Ethnologie, Berry, Périgord, Auvergne, Bergerac, Dordogne, Loire, tradition orale, mémoire paysanne, recherche sur le paysage, randonnées pédestres en Auvergne et Pyrénées, contes et légendes, Histoire.


Petite histoire de la culture du tabac

Publié par Bernard Stéphan sur 17 Septembre 2012, 18:03pm

 

Une culture de subsistance.- (actualisé en novembre 2016) La culture du tabac en Dordogne a marqué le XXè siècle, elle a été un moyen, sinon le moyen, de sortir de l'autarcie paysanne des fermes. C'est en effet grâce à cette culture qu'une fois l'an les petits paysans recevaient une rentrée d'argent significative, consécutive à la vente de la récolte de l'année à la Régie nationale des tabacs. On a pu dire que cette culture sauf cas de grêle, était une forme de "sécurité sociale des paysans", une assurance garantie promettant une rentrée d'argent annuelle. « Assurance » pour payer les impôts fonciers, les travaux de gros œuvres sur les bâtiments et selon une formule souvent entendu dans le Périgord « mettre de côté pour les coups durs ».

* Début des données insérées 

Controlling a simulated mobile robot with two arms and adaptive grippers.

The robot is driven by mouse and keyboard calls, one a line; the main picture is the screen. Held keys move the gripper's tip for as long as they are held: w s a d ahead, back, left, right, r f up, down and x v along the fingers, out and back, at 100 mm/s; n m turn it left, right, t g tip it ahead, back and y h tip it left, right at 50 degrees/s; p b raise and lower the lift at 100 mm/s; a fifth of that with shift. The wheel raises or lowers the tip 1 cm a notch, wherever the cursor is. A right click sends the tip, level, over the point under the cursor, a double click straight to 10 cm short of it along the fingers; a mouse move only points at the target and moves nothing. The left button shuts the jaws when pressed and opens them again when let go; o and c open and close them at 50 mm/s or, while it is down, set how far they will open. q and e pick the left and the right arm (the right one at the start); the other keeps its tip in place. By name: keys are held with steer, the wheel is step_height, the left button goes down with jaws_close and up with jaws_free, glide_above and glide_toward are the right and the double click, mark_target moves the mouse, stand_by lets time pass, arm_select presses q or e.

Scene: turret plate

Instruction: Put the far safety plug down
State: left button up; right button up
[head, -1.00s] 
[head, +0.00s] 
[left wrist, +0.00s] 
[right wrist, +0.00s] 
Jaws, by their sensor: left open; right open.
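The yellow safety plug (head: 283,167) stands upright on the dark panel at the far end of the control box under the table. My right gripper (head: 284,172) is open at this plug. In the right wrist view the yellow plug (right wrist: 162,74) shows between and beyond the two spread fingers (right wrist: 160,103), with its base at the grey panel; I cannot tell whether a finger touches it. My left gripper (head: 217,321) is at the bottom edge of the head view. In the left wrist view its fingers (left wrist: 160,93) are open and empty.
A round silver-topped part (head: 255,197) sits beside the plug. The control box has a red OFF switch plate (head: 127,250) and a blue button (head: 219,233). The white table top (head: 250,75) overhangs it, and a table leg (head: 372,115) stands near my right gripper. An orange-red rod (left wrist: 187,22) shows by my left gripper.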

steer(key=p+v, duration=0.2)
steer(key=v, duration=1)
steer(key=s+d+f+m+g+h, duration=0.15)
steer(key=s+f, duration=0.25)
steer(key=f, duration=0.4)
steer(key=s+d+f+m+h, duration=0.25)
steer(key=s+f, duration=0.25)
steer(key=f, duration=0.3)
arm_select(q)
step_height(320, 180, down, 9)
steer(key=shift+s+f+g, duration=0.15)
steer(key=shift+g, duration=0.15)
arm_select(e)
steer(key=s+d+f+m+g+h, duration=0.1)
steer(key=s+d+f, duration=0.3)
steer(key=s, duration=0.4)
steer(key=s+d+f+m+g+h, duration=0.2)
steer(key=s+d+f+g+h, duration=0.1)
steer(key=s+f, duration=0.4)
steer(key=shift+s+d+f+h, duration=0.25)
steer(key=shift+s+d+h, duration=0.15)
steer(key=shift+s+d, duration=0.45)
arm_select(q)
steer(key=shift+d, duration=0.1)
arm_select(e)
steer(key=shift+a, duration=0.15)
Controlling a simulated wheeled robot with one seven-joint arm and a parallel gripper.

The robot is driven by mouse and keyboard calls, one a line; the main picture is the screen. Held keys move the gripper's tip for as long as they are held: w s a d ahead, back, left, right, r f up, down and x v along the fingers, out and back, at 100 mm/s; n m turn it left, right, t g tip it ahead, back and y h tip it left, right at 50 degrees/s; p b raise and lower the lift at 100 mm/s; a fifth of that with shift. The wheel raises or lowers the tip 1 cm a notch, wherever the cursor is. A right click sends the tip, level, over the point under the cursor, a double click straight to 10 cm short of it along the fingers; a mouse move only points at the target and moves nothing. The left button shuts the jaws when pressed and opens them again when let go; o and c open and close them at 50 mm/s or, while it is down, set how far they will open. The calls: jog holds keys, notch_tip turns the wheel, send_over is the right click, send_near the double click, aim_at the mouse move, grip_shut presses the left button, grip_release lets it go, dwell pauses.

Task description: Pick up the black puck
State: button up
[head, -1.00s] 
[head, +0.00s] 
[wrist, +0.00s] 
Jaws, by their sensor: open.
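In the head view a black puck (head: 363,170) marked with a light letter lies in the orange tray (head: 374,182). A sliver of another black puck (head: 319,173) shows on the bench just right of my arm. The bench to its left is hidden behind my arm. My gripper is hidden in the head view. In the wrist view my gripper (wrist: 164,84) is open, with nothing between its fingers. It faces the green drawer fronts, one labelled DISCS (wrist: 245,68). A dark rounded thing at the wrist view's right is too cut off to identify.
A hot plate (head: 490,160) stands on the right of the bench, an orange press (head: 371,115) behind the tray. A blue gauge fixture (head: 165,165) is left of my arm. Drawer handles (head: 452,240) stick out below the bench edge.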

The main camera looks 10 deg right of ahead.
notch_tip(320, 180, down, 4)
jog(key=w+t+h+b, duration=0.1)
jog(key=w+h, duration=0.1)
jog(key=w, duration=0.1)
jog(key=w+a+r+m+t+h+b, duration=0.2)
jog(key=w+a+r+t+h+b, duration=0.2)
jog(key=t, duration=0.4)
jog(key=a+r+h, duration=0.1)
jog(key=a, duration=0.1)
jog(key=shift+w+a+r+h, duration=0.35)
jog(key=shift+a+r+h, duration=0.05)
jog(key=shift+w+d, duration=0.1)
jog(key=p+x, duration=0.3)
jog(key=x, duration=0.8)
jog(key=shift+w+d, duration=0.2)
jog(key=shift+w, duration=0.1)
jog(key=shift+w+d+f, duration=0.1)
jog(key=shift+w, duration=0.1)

On ne sait trop quand cette histoire d'une culture commence. Les historiens évoquent d'abord un lancement à Clairac (Lot-et-Garonne)  qui serait le berceau de la culture du tabac en France où des moines plantent le premier champ conséquent de tabac brun en 1636 ou 1637. C'est un moine cordelier charentais, aventurier, explorateur, André Thevet, qui avait rapporté en 1556 des graines du Brésil d'où il rentrait en qualité d'aumônier de l'expédition de Nicolas Durand de Villegagnon qui fonda sur la côte brésilienne une colonie éphémère (*). Ce tabac, le pétun, était jusque là inconnu sur le vieux continent. Thévet va semer les premières graines dans sa terre natale près d'Angoulême. C’est donc en Guyenne autour de Clairac que se constitue la première organisation de la culture du tabac. On dénombrera trente deux paroisses autorisées à cette culture sur un territoire qui sera baptisé la « Juridiction du cru du royaume » située à cheval sur les actuels départements du Lot-et-Garonne et du Tarn-et-Garonne. Ce secteur constituait « la ferme générale du tabac » contrôlée par le royaume. Lorsque les manufactures royales du tabac sont créées en 1721, elles sont directement placées sous l’autorité de la ferme générale.

C'est en 1791 que l'Assemblée libéralise la culture du tabac sur tout le territoire. Liberté rapidement reprise avec l'instauration du monopole dès 1810.  A partir de 1816 la culture du tabac très encadrée est circonscrite à six départements seulement: le Nord, le Pas-de-Calais, le Bas-Rhin, le Lot, le Lot-et-Garonne et l’Ille-et-Vilaine. Le 26 décembre 1857 cette culture est autorisée pour le département de la Dordogne.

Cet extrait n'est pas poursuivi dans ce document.